Book cover photograph 2004 Caitlin Brennan Cant

A Suzanne LaFleshe Mystery
by Hollis Seamon

Hardcover $24.95   ISBN 0-9725078-3-3

Flesh provides a smart, sexy, scary, and always surprising take on both pleasures and sins of the flesh.  Combining comedy, mystery and Gothic thrills, Flesh introduces a strikingly original female sleuth:  Suzanne Brown, aka Suzanne LaFleshe, deluxe-sized woman and connoisseur of all things corporeal.  Suzanne is a graduate student writing a dissertation on cannibalism in contemporary literature.   
When poet Sam Tindell—one of Suzanne’s lovers—falls to his death, smack in the middle of the university Humanities Building, Suzanne is tossed into a maelstrom of mayhem and mystery.  Was Sam’s death suicide?  So everyone assumes, but Suzanne has her doubts, especially when she finds herself hounded by obscene messages and haunted by visions of the wendigo, a cannibal creature with a heart of ice.  A strange band of cohorts—starving graduate students; a handsome campus cop; faithful animal companions; a faculty committee; Suzanne’s lovers, past, present and wanna-be; and the oldest practicing witch in Albany New York—join Suzanne in her quest to uncover the secret evil that stalks the campus.  Along the way, Suzanne struggles to hide her own past as the nude model for an artist sexually obsessed with her plentiful body.  In the end, Suzanne, alone, is forced to confront both the danger and the beauty of what her books call “cannibal knowledge” when she finds herself face to face with the murderous wendigo spirit, in the flesh.



Rex Klett
Library Journal
March 1, 2005

Full-bodied, over six feet tall, and 38, SUNY at Albany grad student Suzanne Brown (a.k.a. Suzanne LaFleshe) takes on the job of editing a literary magazine dedicated to the theme of fat women. Unfortunately, her return to campus coincides with the supposed suicide of fellow student Sam, her married sometime lover. Despite demands on her time by the magazine, her dissertation (on the theme of cannibalism in four modern novels), and her social/sexual life, Suzanne investigates Sam’s death. Powerful prose, a great story, and a sympathetic (if willful) heroine combine in an engaging mystery debut that will appeal to readers who enjoy unusual female sleuths. The author of Body Work: Stories, Seamon lives in Albany, NY.

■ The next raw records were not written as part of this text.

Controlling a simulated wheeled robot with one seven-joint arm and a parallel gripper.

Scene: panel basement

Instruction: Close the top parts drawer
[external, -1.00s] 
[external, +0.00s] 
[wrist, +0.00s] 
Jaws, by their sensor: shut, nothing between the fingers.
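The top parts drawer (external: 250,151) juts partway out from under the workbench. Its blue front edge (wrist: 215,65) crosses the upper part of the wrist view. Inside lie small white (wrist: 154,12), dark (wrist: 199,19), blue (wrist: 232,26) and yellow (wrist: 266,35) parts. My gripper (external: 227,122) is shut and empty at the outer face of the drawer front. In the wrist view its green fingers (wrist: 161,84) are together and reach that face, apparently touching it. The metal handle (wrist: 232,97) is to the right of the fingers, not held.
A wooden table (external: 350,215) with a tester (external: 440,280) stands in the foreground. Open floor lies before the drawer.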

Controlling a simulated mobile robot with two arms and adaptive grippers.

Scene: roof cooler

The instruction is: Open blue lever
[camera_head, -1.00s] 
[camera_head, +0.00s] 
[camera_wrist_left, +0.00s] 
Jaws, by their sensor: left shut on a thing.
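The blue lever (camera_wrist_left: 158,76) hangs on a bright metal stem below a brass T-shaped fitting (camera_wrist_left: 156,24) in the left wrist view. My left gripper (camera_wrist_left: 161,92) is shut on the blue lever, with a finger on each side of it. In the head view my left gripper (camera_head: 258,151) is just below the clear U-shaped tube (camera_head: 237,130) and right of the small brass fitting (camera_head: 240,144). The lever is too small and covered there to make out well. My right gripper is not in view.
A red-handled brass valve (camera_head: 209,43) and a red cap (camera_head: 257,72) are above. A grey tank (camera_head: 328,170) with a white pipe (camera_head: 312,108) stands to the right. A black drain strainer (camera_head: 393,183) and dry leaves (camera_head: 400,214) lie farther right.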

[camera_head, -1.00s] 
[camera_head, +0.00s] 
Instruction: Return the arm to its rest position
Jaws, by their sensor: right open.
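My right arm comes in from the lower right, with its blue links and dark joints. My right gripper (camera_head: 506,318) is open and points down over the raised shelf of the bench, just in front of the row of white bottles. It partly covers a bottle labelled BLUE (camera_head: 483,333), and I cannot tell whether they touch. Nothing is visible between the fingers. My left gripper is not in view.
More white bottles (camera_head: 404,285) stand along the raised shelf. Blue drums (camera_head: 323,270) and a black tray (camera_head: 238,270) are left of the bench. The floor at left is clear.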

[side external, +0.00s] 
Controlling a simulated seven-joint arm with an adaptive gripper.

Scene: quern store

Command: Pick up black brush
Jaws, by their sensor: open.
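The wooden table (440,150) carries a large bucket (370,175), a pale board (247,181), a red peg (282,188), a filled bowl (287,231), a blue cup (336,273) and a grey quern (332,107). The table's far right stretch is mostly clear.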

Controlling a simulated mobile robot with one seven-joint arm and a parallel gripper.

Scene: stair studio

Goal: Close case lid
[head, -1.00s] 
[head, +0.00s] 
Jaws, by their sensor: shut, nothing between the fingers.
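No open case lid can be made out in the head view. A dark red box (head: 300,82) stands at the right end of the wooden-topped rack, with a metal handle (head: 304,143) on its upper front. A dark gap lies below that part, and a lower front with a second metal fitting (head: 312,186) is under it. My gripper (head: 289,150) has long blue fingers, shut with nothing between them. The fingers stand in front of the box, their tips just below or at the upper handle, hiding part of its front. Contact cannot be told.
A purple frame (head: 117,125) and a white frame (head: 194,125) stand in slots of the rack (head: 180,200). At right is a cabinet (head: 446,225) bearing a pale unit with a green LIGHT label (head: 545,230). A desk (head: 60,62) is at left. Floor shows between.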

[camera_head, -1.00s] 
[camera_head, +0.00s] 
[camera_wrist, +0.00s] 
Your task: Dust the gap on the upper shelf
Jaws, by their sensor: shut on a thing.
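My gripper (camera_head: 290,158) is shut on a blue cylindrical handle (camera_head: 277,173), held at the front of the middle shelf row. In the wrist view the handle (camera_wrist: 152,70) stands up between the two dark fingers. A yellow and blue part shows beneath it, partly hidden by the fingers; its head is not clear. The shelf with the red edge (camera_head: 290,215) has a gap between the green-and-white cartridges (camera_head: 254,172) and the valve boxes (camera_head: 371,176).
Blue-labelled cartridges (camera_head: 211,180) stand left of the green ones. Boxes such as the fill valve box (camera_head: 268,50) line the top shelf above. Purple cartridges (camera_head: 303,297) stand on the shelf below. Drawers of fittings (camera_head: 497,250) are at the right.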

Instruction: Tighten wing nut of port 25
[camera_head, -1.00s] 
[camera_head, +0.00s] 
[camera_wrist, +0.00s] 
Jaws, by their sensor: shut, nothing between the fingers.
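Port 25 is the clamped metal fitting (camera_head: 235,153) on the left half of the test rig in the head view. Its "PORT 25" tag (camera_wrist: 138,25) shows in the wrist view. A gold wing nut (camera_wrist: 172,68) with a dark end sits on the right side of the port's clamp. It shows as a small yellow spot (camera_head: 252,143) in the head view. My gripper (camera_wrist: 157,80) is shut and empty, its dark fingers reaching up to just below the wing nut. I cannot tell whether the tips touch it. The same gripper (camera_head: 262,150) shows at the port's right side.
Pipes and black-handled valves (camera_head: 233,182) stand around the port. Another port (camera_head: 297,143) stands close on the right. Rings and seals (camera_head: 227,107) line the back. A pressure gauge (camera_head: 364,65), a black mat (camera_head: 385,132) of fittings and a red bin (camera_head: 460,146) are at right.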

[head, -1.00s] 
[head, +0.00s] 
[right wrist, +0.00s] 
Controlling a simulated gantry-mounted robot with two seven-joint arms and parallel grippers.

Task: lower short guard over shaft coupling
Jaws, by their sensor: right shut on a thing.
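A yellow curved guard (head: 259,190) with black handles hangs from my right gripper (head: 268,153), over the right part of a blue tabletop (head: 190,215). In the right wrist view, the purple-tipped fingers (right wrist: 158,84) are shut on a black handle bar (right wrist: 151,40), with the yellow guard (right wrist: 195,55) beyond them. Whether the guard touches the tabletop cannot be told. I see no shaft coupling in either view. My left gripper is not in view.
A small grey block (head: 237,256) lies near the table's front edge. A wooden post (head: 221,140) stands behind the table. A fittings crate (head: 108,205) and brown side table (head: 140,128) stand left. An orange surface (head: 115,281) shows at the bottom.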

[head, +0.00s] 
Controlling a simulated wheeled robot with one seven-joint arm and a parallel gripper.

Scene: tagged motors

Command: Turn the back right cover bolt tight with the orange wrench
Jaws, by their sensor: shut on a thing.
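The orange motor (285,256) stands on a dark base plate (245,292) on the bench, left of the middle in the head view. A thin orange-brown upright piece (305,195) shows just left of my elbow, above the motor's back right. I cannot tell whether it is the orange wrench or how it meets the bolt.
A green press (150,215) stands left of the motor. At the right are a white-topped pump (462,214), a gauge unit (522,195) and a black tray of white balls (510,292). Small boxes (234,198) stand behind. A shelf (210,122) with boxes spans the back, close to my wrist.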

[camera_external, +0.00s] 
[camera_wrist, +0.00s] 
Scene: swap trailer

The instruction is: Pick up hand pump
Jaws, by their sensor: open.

Edward Morris ForeWord July/August 2005

But It’s Not Just The Hunt Anymore
Sure, there’s always a murder, a trail of tantalizing clues, and the dramatic unmasking of the killer, but mystery novels are becoming more sophisticated and “literary” than they used to be, as much concerned with character delineation as with action-filled plots. This holds true whether the protagonist is a man or a woman, a cop assigned to the case or a bystander swept up in the action.

Hollis Seamon’s Flesh features the endlessly fascinating graduate student Suzanne Brown, who has renamed herself “Suzanne LaFleshe.” An ABD (“all but dissertation”) at the State University of New York at Albany, LaFleshe has just assumed the editorship of a new literary magazine dedicated to obesity.

She muses that her mission in life is “to convince people that fat was beautiful… Who better to serve as editor of this particular publication than someone who, what, well, large? A deluxe-sized woman: six feet, two-and-a-half inches tall. Beg breasts, big butt. Lots of heft. Lots of healthy happy flesh. Fat, some might say, fat-and proud of it.” When her favorite lover (she has several) plunges to his death in the stairwell near her office, the chase is on. La Fleshe’s ubiquitous, skinny, rustic, yet devilishly efficient assistant is almost as intriguing as the heroine, but with an entirely different set of neuroses.


Reed Sparling Hudson Valley Magazine
 November 2005

Suzanne Brown is a zaftig graduate student at the University at Albany who's feverishly writing her PhD (its theme is cannibalism in literature) while editing a new literary magazine focusing on full-sized women. When her married lover, unpublished poet, plummets to his death in the building housing her office, she is embroiled in a mystery: was it suicide or did someone give him a shove? Far from your typical whodunit, Hollis Seamon's Flesh, offers plenty of suspense while also delving into the worlds of academe and the supernatural (Brown shares a house with a witch, which accounts for the latter). While it's a bit schizophrenic--from the antic opener, you'd swear it was a comic novel--and has its share of odd moments (especially when a large white owl makes an occasional appearance), it is both a good yarn and a touching look at how people who are outside the norm cope with all that life hurls at them. And don't be surprised if Seamon's account of an Albany winter has you donning an extra layer.